Project structure: layer/client (status quo)¶
Kept layer/client was rejected because it scatters a client's models across two top-level directories, doesn't match the database isolation model, and makes dbt run --select <client> impossible.
Aggregate grains: materialize weekly/monthly/quarterly¶
Rejected. At current scale (~200 agents/client), the daily aggregate has ~73K rows/year. Snowflake computes DATE_TRUNC + GROUP BY over this in milliseconds. Materializing coarser grains adds 3x maintenance for zero performance benefit. Revisit if scale exceeds 10K agents or 3+ years of history per client.
Facts: IS_XO_AGENT flag + LEFT JOIN (original Phase 3 design)¶
Rejected after Phase 3 design review. The flag approach assumes non-XO rows are useful in facts — in practice they are not and create confusion at the aggregate layer. The source-category framework (Section 2) is more explicit and eliminates the need to filter every aggregate.

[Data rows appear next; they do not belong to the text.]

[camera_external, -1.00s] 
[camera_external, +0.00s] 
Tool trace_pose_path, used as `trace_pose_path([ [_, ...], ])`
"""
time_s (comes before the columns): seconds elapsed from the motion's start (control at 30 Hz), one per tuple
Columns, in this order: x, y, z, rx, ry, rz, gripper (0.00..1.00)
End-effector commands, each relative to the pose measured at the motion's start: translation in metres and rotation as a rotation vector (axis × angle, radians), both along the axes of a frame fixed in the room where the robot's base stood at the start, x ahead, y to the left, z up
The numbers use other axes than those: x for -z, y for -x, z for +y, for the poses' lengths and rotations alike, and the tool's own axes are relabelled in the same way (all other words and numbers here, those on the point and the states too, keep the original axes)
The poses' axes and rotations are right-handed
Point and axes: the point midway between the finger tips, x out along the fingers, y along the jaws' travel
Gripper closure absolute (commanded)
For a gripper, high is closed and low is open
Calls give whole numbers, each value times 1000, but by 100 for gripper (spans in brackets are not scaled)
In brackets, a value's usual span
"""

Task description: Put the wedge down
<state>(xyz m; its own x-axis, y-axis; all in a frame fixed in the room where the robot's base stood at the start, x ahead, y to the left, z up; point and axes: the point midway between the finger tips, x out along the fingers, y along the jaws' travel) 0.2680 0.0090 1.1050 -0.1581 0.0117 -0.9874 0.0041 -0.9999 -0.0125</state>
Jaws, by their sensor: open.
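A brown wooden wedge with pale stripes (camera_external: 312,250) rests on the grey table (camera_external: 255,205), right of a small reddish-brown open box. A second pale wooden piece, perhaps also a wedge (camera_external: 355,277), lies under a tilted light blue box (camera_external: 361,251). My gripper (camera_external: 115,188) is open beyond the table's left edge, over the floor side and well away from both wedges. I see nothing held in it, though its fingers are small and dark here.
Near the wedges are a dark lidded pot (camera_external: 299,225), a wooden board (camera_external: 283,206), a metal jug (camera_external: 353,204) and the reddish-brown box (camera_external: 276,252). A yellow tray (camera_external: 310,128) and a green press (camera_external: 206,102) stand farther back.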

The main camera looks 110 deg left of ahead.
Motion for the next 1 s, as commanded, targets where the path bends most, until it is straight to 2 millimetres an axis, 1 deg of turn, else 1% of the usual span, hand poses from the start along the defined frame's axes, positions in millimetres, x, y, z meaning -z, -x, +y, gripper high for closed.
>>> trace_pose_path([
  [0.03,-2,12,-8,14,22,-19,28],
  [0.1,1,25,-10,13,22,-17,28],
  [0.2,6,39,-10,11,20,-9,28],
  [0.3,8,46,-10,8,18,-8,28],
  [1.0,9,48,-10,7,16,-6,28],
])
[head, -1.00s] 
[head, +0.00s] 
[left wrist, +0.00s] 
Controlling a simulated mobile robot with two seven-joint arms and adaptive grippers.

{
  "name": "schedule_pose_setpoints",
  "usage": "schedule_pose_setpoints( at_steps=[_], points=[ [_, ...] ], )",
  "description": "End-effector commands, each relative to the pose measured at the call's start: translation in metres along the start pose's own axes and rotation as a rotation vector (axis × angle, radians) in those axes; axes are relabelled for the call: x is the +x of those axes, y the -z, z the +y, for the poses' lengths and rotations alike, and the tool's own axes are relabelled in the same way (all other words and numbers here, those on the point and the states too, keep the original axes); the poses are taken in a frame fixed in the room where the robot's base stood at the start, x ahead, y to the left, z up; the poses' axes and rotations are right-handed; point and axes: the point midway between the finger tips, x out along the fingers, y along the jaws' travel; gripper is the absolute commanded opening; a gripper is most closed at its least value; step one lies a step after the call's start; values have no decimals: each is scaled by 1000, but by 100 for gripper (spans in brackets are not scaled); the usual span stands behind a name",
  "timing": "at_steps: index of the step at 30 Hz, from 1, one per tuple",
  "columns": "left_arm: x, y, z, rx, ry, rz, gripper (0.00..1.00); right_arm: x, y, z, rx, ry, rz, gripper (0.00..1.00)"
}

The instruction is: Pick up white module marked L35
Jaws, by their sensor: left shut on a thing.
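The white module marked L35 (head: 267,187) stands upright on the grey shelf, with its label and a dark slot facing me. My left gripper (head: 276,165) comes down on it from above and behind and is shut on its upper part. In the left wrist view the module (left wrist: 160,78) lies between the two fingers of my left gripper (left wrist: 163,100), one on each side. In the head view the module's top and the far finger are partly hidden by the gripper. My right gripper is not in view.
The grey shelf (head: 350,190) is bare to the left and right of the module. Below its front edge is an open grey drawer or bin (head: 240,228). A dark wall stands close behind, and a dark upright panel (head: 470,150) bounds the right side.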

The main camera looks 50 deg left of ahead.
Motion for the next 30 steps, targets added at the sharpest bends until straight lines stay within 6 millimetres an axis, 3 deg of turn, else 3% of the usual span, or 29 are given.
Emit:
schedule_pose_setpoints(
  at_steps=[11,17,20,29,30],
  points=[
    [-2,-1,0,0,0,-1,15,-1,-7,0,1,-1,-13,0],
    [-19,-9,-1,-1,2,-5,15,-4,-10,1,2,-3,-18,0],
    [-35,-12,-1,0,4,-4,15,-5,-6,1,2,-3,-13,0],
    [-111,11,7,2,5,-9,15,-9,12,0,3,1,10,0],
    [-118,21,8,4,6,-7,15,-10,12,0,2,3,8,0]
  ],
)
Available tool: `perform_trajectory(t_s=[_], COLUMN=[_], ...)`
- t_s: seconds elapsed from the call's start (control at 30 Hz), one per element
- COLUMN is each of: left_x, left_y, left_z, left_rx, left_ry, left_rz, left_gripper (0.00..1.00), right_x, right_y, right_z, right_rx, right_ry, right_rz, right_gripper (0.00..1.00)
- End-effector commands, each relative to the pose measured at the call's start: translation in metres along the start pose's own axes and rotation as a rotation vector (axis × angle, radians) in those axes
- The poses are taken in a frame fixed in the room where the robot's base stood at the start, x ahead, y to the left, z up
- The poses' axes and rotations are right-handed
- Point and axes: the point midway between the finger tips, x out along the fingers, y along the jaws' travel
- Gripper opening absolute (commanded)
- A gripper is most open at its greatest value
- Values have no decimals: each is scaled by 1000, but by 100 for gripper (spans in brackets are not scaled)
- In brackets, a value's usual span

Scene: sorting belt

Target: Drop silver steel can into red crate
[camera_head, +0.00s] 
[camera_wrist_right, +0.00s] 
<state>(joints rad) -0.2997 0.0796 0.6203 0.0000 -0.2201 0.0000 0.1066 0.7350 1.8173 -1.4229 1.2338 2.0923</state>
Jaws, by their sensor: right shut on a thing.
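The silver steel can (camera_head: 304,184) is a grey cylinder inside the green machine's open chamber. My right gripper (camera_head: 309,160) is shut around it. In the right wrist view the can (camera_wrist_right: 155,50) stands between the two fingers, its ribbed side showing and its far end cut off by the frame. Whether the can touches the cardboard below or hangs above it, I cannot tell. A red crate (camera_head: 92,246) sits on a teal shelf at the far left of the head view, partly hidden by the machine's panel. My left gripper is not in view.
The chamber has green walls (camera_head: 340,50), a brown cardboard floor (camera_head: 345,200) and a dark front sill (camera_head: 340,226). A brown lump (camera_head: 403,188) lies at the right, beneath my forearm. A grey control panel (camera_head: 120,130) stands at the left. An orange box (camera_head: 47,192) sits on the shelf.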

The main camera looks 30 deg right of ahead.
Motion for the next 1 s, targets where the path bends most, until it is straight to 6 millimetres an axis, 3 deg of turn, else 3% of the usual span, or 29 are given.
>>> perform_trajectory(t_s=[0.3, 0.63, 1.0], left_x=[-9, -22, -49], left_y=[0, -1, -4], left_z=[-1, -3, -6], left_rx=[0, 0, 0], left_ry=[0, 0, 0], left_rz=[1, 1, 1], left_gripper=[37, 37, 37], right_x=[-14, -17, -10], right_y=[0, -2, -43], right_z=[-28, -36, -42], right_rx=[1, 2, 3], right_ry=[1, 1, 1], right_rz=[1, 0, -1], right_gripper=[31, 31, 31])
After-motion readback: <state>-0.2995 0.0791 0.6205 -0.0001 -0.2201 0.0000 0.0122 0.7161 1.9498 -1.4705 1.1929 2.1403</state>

Facts: filtered to XO only (status quo — INNER JOIN everywhere)¶
The original status quo was rejected because it lacks a systematic framework: some models used redundant WHERE EID IS NOT NULL guards, join types were inconsistent, and the filtering rationale was undocumented. The source-category framework formalizes the intent with consistent patterns per case.
Supersedes relevant sections of: ADR 008 (Gold layer types), ADR 009 (naming conventions for dbt models). Those ADRs remain active for non-dbt naming (S3 paths, DAGs, Bronze tables) but dbt model naming now follows this ADR.